▶ What to produce: In the material below, the lines containing the word "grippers" are required; copy each of them.

start Provided data

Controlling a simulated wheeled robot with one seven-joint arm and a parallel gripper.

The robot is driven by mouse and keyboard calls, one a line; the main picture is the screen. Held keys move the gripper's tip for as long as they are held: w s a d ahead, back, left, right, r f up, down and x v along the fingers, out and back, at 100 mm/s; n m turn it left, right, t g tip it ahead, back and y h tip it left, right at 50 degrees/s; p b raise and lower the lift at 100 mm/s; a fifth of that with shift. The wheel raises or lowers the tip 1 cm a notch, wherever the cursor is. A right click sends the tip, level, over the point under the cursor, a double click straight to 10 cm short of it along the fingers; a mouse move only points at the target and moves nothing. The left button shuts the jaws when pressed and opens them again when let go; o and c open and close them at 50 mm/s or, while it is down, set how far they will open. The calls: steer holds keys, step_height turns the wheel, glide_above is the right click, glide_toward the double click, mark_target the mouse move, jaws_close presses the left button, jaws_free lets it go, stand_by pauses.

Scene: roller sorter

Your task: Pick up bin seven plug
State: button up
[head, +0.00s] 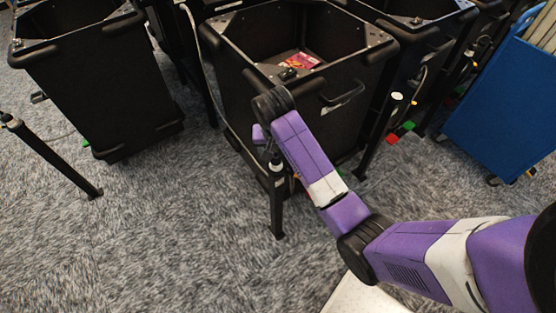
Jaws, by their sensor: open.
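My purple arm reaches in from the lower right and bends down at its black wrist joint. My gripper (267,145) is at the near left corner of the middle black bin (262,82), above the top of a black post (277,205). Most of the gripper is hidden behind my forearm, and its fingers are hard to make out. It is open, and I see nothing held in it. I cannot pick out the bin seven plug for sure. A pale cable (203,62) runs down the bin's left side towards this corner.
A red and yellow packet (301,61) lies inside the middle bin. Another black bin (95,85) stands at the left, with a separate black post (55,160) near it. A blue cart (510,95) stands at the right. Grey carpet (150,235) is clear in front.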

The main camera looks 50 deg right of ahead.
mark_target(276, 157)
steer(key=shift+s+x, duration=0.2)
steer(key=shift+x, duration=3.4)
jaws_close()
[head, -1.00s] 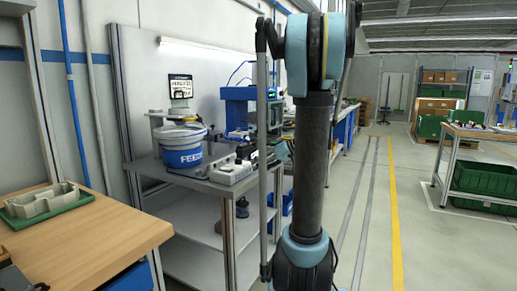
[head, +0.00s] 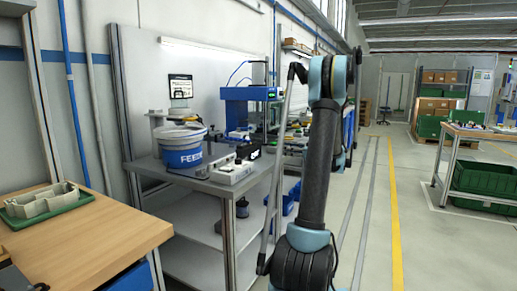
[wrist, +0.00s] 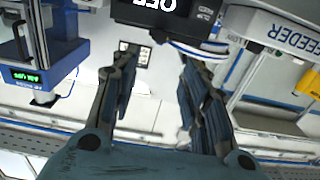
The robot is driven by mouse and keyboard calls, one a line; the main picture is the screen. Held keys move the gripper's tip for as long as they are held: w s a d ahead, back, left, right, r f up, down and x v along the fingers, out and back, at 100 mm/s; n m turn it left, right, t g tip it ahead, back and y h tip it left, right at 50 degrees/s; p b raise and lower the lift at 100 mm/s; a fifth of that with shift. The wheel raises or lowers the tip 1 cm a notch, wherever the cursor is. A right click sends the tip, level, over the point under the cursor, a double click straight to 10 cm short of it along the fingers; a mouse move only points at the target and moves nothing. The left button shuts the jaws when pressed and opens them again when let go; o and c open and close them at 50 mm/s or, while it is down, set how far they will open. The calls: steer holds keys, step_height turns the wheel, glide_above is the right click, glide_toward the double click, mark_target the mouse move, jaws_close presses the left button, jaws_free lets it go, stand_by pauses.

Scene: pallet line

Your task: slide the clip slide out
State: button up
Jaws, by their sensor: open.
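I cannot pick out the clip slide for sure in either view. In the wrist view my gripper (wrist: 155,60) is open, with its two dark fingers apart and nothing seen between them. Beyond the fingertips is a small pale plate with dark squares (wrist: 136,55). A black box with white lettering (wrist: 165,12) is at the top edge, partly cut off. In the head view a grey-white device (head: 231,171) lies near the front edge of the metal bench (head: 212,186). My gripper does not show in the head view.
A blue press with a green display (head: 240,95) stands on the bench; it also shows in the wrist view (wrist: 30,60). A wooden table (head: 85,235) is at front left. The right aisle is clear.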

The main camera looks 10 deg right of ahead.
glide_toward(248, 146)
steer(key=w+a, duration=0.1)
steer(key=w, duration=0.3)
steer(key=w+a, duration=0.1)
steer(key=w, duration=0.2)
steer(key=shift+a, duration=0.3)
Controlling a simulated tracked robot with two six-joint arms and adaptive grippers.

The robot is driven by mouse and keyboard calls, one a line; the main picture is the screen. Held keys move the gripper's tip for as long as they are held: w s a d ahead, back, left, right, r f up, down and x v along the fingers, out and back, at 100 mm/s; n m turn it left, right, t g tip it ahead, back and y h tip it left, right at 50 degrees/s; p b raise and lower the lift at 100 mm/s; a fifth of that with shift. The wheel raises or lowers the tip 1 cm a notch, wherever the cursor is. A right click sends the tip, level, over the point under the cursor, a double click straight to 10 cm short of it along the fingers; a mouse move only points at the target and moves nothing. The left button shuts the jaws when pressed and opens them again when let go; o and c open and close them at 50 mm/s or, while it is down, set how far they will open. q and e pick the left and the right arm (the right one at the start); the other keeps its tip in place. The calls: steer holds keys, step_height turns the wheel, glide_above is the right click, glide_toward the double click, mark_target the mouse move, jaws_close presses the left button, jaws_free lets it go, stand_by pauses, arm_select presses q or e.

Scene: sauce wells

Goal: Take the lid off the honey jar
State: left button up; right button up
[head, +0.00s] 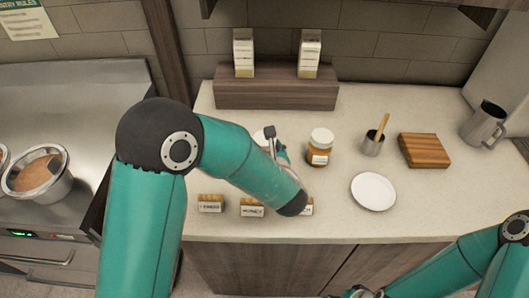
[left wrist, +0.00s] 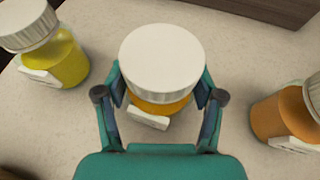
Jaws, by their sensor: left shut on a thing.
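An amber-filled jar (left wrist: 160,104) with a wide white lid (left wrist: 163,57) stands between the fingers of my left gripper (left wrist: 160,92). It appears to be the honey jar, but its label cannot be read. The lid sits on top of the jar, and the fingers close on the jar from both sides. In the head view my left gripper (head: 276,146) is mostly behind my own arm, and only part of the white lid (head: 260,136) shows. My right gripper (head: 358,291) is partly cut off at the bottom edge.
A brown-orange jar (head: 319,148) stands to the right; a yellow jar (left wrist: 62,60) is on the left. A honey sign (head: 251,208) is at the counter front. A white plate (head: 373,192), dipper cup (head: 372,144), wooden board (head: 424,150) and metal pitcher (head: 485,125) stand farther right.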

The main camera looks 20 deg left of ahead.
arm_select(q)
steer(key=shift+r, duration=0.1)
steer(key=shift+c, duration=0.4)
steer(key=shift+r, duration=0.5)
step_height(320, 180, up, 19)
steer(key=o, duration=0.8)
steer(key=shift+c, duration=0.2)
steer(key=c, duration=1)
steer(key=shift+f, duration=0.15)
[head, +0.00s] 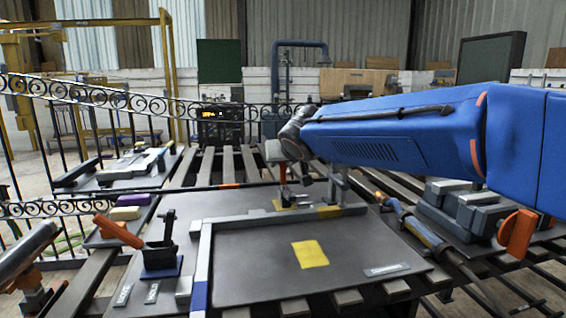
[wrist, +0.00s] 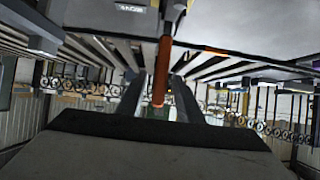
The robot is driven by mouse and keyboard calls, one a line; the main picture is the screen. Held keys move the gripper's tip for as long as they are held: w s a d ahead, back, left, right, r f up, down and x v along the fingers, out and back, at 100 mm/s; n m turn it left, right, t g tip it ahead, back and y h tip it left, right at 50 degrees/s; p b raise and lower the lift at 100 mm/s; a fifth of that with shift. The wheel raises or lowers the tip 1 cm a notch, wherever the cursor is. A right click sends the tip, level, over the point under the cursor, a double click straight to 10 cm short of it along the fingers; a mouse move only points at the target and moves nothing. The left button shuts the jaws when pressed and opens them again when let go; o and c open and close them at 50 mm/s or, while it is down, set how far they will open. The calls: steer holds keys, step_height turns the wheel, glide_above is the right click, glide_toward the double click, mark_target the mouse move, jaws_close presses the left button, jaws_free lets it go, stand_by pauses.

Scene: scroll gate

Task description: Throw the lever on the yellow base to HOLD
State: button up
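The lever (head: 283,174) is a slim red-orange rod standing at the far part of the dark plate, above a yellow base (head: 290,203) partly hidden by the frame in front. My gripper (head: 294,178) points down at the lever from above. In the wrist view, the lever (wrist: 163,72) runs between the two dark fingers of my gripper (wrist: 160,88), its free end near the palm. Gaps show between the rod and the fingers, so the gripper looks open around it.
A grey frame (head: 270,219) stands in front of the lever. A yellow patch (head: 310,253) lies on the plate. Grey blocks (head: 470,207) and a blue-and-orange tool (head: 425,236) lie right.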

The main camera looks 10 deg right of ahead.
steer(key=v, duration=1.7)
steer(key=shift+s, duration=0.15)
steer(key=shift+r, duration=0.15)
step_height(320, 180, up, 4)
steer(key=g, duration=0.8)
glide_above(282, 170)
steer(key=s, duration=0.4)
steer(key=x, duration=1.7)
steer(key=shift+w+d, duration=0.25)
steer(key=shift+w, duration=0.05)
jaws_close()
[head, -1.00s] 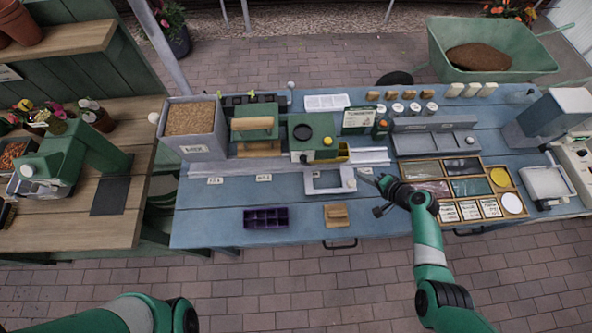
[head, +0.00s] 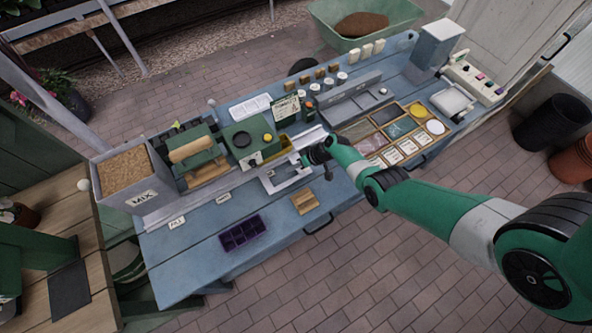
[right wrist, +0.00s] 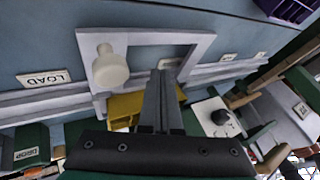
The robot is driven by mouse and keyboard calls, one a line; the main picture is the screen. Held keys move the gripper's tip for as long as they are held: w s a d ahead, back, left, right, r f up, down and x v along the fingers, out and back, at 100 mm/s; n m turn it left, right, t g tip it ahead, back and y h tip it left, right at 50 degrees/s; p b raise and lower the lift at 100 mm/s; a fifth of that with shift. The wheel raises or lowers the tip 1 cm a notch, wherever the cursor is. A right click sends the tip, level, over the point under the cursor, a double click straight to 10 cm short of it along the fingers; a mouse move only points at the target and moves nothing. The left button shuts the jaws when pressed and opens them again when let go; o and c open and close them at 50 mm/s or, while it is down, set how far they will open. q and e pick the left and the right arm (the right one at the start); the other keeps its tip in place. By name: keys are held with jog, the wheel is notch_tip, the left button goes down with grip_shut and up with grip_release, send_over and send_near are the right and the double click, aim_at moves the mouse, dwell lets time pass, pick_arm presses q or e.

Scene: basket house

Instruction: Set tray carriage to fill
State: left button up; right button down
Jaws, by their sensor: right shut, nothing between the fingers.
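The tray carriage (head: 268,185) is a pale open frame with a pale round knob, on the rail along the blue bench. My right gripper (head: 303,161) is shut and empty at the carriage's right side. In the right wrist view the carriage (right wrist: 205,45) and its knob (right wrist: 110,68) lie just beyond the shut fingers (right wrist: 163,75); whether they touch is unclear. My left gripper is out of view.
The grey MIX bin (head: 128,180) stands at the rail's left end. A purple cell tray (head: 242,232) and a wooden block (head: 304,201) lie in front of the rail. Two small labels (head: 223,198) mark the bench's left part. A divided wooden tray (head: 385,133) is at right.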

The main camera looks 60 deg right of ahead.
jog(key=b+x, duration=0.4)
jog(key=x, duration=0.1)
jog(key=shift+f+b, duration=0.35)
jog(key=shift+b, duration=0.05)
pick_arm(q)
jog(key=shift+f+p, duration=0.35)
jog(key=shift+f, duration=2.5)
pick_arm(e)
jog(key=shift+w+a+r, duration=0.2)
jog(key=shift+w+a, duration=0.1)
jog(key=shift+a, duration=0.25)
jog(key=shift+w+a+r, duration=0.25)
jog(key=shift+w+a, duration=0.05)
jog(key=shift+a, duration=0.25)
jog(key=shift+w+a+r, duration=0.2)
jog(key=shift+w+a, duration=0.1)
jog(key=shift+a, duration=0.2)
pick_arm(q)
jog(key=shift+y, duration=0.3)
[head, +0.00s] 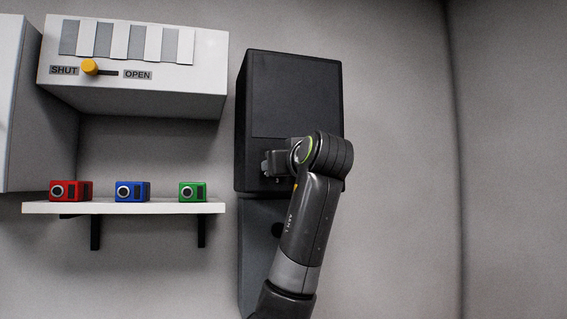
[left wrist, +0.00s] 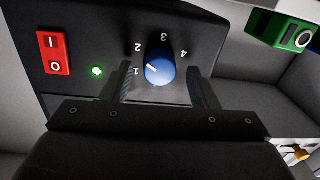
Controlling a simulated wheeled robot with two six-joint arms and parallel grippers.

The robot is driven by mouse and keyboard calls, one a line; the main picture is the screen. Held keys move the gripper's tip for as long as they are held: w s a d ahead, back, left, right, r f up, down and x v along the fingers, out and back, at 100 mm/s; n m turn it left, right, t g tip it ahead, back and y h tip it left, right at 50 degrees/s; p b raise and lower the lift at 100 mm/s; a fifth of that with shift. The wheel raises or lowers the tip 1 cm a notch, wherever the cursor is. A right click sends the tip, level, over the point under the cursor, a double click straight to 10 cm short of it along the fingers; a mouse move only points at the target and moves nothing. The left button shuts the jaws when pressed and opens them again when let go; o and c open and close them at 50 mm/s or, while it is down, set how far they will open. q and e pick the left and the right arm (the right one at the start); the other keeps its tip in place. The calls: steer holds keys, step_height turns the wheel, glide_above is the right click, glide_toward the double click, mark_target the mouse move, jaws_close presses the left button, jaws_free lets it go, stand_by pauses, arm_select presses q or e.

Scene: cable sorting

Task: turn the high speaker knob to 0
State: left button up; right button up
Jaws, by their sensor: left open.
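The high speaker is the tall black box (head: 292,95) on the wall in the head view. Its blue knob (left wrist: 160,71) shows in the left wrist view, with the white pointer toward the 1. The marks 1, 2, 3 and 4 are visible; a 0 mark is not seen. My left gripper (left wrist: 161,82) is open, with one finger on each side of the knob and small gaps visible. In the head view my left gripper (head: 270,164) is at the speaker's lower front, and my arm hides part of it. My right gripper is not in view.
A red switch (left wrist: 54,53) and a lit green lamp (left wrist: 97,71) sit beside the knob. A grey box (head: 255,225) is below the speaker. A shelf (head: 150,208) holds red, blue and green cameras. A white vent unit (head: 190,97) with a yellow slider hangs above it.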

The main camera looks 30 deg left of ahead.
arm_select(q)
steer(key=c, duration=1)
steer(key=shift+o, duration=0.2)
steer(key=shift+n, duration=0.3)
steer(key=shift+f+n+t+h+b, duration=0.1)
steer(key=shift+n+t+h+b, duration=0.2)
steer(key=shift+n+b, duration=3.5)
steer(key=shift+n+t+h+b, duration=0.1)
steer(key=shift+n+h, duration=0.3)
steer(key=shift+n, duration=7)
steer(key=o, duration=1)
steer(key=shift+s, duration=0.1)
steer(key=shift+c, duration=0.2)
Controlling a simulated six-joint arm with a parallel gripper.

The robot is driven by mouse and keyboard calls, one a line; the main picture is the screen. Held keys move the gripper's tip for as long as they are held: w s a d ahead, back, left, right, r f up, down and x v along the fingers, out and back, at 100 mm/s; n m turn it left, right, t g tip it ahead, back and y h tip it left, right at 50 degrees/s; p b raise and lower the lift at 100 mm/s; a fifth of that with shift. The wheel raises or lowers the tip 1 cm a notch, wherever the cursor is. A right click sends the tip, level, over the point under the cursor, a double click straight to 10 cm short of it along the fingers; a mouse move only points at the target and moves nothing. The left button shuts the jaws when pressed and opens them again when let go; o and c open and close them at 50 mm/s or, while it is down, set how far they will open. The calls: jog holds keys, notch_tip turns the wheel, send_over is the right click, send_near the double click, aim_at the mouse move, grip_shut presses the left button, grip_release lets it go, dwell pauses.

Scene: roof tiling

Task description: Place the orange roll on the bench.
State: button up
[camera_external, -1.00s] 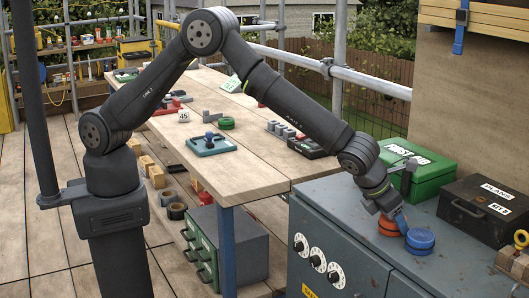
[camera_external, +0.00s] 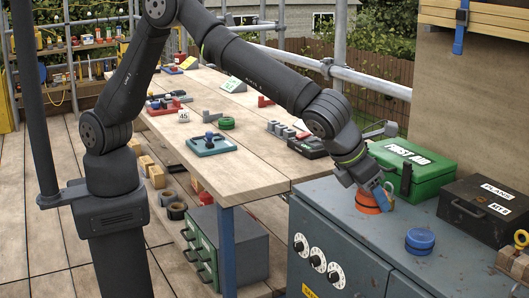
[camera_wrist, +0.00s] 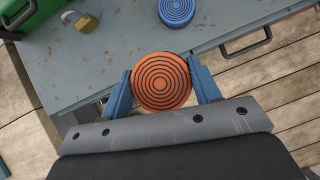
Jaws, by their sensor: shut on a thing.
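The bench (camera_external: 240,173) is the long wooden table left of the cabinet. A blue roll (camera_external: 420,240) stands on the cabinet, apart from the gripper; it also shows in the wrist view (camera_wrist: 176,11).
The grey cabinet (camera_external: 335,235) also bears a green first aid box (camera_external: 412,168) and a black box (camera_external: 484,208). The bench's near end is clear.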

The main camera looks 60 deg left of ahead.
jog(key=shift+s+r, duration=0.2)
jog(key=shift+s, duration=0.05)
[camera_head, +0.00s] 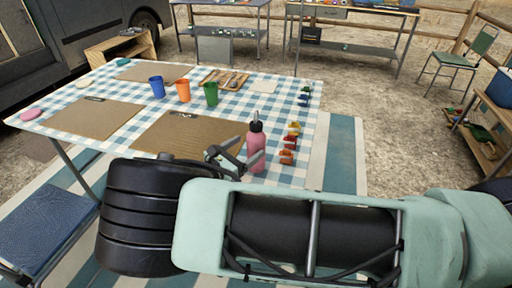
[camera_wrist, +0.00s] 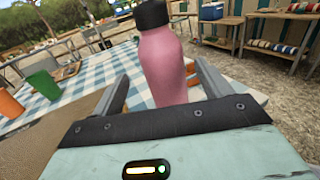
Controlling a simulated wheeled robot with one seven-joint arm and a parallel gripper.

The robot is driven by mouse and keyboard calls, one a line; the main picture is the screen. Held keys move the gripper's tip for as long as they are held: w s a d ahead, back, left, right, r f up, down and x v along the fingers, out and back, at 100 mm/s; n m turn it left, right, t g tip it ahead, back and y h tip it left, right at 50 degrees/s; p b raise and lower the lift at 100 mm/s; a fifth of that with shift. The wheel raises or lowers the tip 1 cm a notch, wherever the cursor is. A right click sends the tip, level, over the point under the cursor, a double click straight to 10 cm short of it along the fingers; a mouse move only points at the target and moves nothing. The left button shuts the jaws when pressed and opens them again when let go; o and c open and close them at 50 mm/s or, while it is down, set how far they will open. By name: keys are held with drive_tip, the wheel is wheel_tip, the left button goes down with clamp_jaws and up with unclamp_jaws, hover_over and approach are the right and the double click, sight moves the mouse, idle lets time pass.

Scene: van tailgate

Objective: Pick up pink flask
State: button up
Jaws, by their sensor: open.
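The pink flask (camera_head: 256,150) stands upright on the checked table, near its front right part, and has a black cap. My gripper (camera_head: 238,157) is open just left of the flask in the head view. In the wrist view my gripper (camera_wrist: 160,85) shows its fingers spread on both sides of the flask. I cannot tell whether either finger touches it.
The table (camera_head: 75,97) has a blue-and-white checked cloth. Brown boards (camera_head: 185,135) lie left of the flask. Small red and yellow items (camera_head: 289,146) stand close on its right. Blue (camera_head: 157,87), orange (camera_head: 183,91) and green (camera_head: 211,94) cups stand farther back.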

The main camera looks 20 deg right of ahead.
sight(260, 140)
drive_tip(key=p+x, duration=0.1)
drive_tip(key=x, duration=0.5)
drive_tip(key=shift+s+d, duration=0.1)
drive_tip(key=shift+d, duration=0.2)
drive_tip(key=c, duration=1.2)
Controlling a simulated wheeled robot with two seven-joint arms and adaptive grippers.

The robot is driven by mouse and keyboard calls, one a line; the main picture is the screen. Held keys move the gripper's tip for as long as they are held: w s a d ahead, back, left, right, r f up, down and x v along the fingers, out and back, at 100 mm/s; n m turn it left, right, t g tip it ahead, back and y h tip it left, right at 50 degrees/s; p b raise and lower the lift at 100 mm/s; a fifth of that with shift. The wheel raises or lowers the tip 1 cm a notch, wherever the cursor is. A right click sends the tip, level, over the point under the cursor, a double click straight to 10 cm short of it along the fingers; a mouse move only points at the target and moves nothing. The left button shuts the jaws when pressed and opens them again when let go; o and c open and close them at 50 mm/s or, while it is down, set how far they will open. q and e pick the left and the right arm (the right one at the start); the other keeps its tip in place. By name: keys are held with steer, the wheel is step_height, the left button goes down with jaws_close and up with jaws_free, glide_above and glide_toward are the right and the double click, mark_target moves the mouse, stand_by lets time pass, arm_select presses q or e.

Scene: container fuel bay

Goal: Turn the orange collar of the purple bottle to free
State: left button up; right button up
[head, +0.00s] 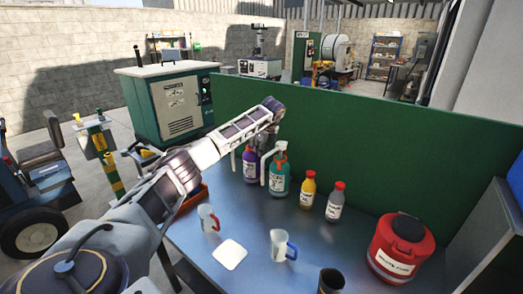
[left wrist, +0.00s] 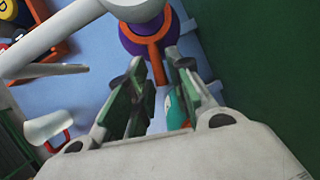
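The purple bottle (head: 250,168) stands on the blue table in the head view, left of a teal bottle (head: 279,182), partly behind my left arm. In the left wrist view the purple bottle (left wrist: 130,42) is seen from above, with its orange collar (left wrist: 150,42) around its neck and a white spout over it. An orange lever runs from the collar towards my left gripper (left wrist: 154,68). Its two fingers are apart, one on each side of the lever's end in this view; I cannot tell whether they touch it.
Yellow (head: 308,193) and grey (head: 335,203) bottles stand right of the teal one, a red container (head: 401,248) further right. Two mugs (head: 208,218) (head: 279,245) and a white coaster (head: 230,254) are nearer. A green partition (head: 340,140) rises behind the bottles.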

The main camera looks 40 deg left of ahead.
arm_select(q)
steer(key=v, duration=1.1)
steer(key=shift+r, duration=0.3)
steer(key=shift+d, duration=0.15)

end Provided data

▶ Written solution:
Controlling a simulated tracked robot with two six-joint arms and adaptive grippers.
Controlling a simulated wheeled robot with two six-joint arms and parallel grippers.
Controlling a simulated wheeled robot with two seven-joint arms and adaptive grippers.

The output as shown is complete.